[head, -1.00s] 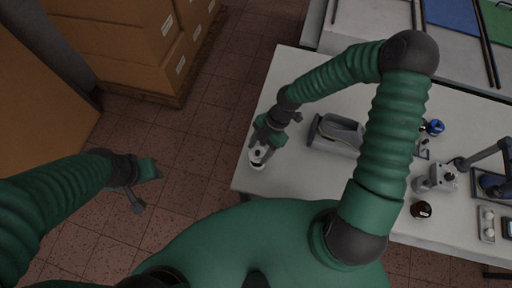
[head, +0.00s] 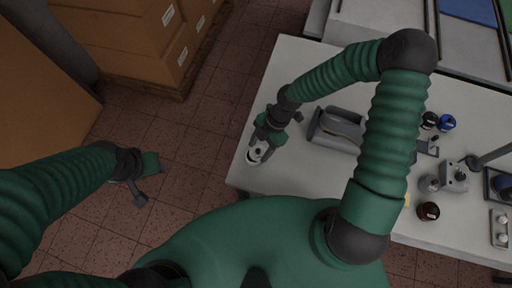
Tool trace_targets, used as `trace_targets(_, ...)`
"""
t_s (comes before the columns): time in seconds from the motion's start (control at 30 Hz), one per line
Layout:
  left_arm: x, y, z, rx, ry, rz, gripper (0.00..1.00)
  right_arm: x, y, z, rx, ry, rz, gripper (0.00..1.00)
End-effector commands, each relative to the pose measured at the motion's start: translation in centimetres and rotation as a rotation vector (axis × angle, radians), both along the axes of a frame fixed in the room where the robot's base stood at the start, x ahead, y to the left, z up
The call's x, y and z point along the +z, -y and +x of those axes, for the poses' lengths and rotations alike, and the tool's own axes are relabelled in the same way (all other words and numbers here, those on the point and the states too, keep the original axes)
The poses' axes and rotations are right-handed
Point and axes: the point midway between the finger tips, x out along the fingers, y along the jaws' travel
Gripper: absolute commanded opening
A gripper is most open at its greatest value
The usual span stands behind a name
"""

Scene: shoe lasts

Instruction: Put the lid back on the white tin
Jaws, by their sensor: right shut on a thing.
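The white tin (head: 253,159) stands near the left edge of the white table, partly hidden by my right gripper. My right gripper (head: 261,146) is directly over the tin, pointing down, and is shut on a small thing at the tin's top, which I take to be the lid. The fingers hide most of it, and I cannot tell whether it sits flat on the rim. My left gripper (head: 146,180) is open and empty, above the tiled floor to the left of the table.
A grey shoe-last holder (head: 338,128) stands to the right of the tin. Cardboard boxes (head: 130,45) stand at the back left. The table front between tin and brown jar is partly hidden by my arm.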

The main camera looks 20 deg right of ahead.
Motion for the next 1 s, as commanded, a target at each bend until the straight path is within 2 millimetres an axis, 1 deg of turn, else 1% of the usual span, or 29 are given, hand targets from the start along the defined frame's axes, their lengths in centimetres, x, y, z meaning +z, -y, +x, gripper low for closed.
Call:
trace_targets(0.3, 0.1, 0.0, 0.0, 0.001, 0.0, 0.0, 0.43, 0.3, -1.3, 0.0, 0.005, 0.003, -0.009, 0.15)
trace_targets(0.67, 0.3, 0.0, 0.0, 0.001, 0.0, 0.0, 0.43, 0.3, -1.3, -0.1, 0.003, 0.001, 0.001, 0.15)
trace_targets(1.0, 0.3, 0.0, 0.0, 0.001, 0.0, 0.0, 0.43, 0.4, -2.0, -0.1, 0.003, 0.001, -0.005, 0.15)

• **REQUIREMENT**:
Transcribe the lines above from the one with "Gripper: absolute commanded opening" through the one with "Motion for the". Include both ends and leave out every other line.

• **TASK SOLUTION**:
Gripper: absolute commanded opening
A gripper is most open at its greatest value
The usual span stands behind a name
"""

Scene: shoe lasts

Instruction: Put the lid back on the white tin
Jaws, by their sensor: right shut on a thing.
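The white tin (head: 253,159) stands near the left edge of the white table, partly hidden by my right gripper. My right gripper (head: 261,146) is directly over the tin, pointing down, and is shut on a small thing at the tin's top, which I take to be the lid. The fingers hide most of it, and I cannot tell whether it sits flat on the rim. My left gripper (head: 146,180) is open and empty, above the tiled floor to the left of the table.
A grey shoe-last holder (head: 338,128) stands to the right of the tin. Cardboard boxes (head: 130,45) stand at the back left. The table front between tin and brown jar is partly hidden by my arm.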

The main camera looks 20 deg right of ahead.
Motion for the next 1 s, as commanded, a target at each bend until the straight path is within 2 millimetres an axis, 1 deg of turn, else 1% of the usual span, or 29 are given, hand targets from the start along the defined frame's axes, their lengths in centimetres, x, y, z meaning +z, -y, +x, gripper low for closed.

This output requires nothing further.